[INSTRUCTION]
Read the records below and copy each line that contains "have".
________
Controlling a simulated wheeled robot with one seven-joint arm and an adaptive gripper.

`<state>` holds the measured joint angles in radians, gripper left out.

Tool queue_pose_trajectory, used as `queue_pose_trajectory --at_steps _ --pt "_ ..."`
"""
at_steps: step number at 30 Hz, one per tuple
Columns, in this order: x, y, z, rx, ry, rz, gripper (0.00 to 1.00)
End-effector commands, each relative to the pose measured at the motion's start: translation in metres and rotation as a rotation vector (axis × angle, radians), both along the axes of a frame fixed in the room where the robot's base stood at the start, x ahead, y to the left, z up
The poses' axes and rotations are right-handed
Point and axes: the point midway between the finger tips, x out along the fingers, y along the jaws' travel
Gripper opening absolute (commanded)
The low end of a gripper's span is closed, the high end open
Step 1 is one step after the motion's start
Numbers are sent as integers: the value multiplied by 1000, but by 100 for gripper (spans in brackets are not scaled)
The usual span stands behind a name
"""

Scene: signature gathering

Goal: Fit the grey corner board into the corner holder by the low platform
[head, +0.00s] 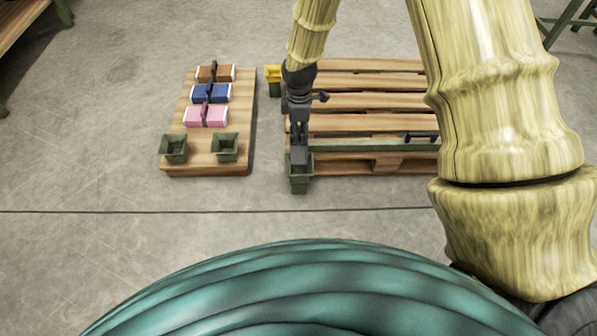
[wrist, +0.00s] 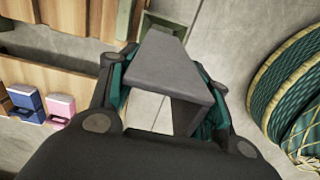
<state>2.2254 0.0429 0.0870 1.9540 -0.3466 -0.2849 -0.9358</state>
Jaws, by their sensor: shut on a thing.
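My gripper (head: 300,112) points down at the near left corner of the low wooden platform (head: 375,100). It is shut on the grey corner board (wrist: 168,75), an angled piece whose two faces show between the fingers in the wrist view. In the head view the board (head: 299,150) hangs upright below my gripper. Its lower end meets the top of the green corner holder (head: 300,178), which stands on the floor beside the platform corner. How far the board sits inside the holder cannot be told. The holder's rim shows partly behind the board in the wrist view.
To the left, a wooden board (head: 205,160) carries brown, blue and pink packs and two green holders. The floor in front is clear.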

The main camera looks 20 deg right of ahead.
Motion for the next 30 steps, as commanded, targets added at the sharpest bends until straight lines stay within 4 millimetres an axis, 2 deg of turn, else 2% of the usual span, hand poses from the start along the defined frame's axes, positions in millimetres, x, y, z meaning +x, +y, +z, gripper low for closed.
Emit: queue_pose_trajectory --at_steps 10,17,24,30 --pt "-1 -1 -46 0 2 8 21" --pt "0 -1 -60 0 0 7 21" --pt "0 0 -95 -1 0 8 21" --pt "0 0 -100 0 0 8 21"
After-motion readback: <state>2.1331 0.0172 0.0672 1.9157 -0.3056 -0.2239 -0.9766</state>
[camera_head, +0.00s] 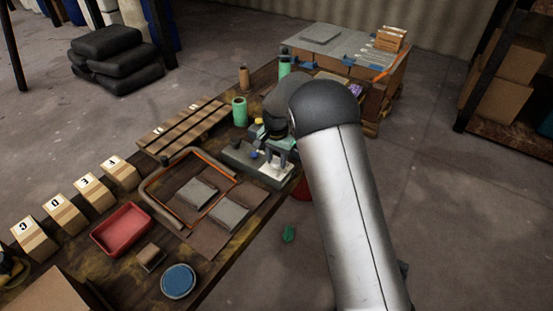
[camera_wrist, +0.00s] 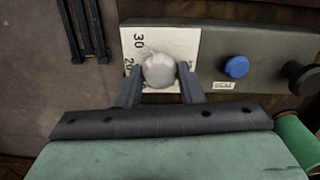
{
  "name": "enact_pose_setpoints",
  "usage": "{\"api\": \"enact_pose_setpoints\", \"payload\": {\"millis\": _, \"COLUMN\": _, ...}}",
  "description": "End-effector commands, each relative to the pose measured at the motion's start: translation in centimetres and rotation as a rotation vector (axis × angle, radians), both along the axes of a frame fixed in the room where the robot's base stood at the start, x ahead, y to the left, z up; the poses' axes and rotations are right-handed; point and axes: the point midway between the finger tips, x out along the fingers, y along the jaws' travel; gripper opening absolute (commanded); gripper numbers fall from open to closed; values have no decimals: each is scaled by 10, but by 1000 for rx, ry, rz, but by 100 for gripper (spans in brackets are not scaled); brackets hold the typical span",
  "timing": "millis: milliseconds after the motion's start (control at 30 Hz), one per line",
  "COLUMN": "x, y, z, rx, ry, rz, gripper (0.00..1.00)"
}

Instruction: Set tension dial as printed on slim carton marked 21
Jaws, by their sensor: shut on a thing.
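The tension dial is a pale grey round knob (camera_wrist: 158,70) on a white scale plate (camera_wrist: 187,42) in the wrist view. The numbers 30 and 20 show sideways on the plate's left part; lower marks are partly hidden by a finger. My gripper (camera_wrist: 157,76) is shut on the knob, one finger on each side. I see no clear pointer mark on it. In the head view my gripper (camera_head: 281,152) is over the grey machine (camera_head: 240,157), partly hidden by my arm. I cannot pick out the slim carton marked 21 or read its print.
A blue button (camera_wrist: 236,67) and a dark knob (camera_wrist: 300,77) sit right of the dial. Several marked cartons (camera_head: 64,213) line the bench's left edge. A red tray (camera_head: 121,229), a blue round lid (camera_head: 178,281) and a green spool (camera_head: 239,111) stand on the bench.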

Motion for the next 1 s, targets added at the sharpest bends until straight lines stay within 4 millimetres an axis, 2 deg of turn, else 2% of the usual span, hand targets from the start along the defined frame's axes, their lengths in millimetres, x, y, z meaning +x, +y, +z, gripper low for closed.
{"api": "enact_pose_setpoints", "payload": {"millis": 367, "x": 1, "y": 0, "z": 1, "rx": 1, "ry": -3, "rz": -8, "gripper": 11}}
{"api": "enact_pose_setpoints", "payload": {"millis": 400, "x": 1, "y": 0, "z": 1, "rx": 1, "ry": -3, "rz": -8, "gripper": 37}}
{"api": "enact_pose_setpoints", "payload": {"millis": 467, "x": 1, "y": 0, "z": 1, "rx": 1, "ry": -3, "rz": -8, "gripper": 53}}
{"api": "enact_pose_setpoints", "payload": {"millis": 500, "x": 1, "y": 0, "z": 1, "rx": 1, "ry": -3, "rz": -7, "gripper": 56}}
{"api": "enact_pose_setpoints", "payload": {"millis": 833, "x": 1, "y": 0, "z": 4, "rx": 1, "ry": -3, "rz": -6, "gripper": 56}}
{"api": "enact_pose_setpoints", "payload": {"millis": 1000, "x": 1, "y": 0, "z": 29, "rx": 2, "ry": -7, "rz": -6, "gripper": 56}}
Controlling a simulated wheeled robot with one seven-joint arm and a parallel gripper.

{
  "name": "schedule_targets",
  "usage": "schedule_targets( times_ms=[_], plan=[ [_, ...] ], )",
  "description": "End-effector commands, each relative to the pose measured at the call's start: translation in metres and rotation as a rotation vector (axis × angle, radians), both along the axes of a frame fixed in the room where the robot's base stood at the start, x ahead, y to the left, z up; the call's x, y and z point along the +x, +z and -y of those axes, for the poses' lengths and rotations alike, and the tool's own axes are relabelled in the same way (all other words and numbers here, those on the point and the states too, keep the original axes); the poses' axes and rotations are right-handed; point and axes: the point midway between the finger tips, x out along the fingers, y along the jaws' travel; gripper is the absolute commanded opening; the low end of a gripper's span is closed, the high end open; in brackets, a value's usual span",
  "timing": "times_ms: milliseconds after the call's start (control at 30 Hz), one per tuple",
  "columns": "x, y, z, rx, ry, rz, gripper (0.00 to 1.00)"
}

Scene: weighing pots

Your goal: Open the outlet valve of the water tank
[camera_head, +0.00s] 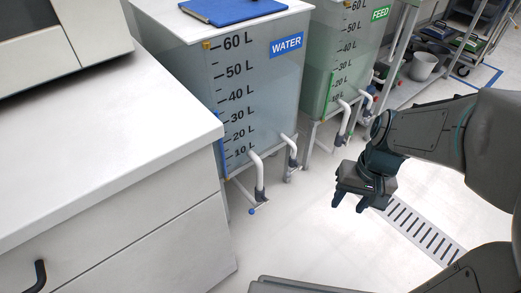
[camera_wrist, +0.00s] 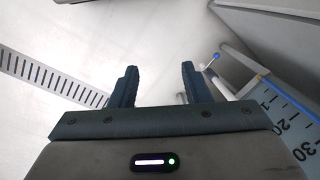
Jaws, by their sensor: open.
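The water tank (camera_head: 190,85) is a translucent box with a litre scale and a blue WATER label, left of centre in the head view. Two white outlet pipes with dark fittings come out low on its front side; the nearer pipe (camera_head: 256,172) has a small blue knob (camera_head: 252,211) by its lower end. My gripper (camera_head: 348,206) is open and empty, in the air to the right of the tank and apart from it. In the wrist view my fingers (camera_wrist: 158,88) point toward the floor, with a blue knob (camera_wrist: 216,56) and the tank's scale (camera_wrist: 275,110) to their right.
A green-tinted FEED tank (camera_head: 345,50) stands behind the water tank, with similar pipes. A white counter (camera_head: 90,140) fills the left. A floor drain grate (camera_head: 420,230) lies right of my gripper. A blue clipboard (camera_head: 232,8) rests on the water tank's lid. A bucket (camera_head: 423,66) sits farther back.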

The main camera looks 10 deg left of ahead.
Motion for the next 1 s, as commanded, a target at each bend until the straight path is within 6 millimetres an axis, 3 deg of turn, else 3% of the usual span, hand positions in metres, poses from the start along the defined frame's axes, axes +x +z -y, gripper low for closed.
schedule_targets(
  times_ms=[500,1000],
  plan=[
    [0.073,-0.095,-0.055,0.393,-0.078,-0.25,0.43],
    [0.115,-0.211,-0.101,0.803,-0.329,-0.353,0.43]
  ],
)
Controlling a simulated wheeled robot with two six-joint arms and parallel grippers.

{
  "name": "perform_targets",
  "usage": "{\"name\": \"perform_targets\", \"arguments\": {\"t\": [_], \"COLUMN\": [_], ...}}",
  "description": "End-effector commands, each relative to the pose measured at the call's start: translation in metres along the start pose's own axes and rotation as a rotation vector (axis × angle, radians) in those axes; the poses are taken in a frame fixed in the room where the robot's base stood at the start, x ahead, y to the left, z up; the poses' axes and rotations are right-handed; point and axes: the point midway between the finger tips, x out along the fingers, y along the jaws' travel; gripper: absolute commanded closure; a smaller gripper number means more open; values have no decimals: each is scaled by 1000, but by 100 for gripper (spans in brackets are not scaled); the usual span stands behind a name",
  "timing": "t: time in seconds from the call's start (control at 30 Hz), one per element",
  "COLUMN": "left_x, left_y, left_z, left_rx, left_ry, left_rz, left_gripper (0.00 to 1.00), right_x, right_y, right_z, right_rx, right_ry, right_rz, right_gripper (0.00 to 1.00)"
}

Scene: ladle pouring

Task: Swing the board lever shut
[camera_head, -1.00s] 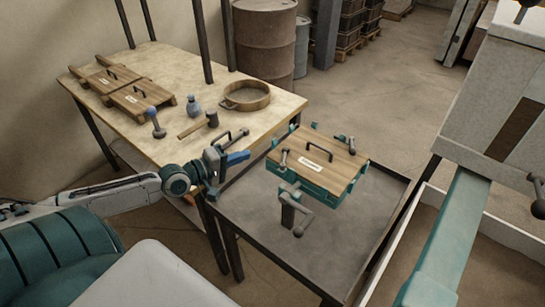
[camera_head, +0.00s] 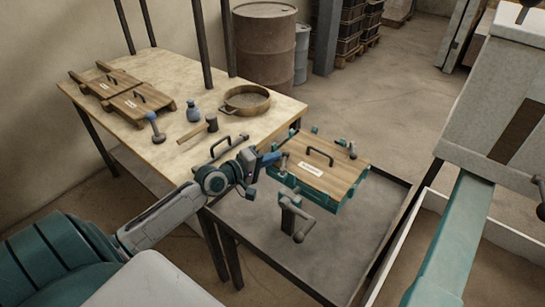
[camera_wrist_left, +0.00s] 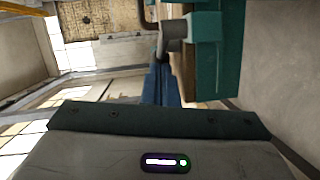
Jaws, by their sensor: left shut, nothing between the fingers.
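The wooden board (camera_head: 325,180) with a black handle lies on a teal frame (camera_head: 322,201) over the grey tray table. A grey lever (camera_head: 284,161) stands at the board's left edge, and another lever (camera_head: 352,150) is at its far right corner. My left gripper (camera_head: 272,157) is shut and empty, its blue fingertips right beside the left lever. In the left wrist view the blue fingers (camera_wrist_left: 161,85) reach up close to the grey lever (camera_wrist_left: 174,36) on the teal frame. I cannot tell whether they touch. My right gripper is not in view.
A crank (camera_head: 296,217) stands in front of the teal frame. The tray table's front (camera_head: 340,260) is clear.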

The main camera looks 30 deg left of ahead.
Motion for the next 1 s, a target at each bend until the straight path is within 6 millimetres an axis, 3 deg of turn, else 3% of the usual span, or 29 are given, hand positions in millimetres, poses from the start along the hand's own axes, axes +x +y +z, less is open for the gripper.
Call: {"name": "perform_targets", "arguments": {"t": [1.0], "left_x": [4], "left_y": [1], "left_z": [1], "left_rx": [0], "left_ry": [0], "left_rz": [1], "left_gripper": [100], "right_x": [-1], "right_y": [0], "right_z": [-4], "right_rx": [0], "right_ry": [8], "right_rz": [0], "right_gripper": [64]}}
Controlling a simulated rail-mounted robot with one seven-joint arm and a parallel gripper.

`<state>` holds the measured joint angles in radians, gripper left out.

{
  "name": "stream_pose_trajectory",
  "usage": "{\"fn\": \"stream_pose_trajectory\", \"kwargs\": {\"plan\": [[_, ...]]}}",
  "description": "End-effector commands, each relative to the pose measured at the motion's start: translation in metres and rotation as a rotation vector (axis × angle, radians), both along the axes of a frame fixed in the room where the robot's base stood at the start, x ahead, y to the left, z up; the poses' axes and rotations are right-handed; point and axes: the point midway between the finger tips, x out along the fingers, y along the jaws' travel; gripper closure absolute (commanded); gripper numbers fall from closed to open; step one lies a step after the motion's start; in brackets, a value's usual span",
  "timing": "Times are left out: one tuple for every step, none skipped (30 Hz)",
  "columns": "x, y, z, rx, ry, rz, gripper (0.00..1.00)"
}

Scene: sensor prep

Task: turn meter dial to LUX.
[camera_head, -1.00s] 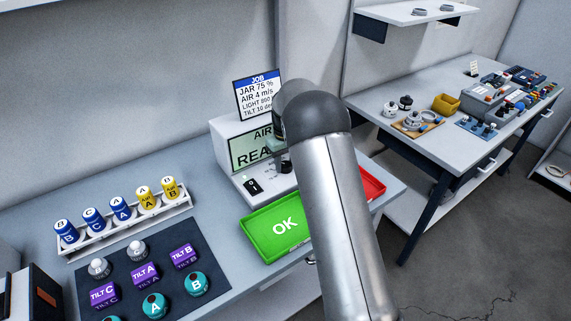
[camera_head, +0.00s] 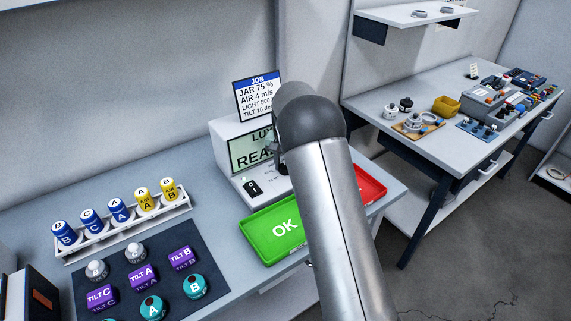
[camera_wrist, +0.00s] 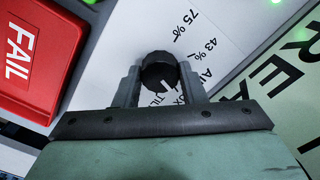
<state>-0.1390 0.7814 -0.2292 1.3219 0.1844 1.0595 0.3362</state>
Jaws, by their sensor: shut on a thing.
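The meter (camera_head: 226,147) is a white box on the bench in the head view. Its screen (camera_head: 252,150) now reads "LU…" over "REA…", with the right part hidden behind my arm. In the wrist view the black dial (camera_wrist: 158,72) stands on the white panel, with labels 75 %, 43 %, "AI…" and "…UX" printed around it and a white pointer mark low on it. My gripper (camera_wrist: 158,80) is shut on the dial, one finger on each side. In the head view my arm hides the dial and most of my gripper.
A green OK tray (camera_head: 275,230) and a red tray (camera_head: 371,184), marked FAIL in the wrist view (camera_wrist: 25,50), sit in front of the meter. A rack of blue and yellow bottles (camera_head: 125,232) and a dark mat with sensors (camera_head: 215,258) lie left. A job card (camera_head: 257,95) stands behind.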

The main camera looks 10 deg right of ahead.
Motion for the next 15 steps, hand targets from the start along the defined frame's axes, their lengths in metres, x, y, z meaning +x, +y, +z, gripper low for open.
________
[FULL RESPONSE]
  "description": "End-effector commands, each relative to the pose measured at the motion's start: translation in centimetres and rotation as a rotation vector (axis × angle, radians), both along the axes of a frame fixed in the room where the robot's base stood at the start, x ahead, y to the left, z up; the poses' axes and rotations are right-handed; point and axes: the point midway between the finger tips, x out along the fingers, y along the jaws' travel; gripper opening absolute (commanded); gripper numbers fall from open to closed; values have no decimals: each is scaled by 10, but by 1000 for rx, ry, rz, but by 100 for gripper (spans in brackets are not scaled); brackets hold the typical span",
  "description": "End-effector commands, each relative to the pose measured at the call's start: translation in metres along the start pose's own axes and rotation as a rotation vector (axis × angle, radians) in those axes; the poses are taken in a frame fixed in the room where the robot's base stood at the start, x ahead, y to the left, z up; the poses' axes and rotations are right-handed; point and axes: the point midway between the finger tips, x out along the fingers, y along the jaws' travel; gripper: absolute commanded closure; a smaller gripper number means more open; values have no decimals: each is scaled by 1000, but by 100 for gripper (spans in brackets are not scaled); the usual span stands behind a name",

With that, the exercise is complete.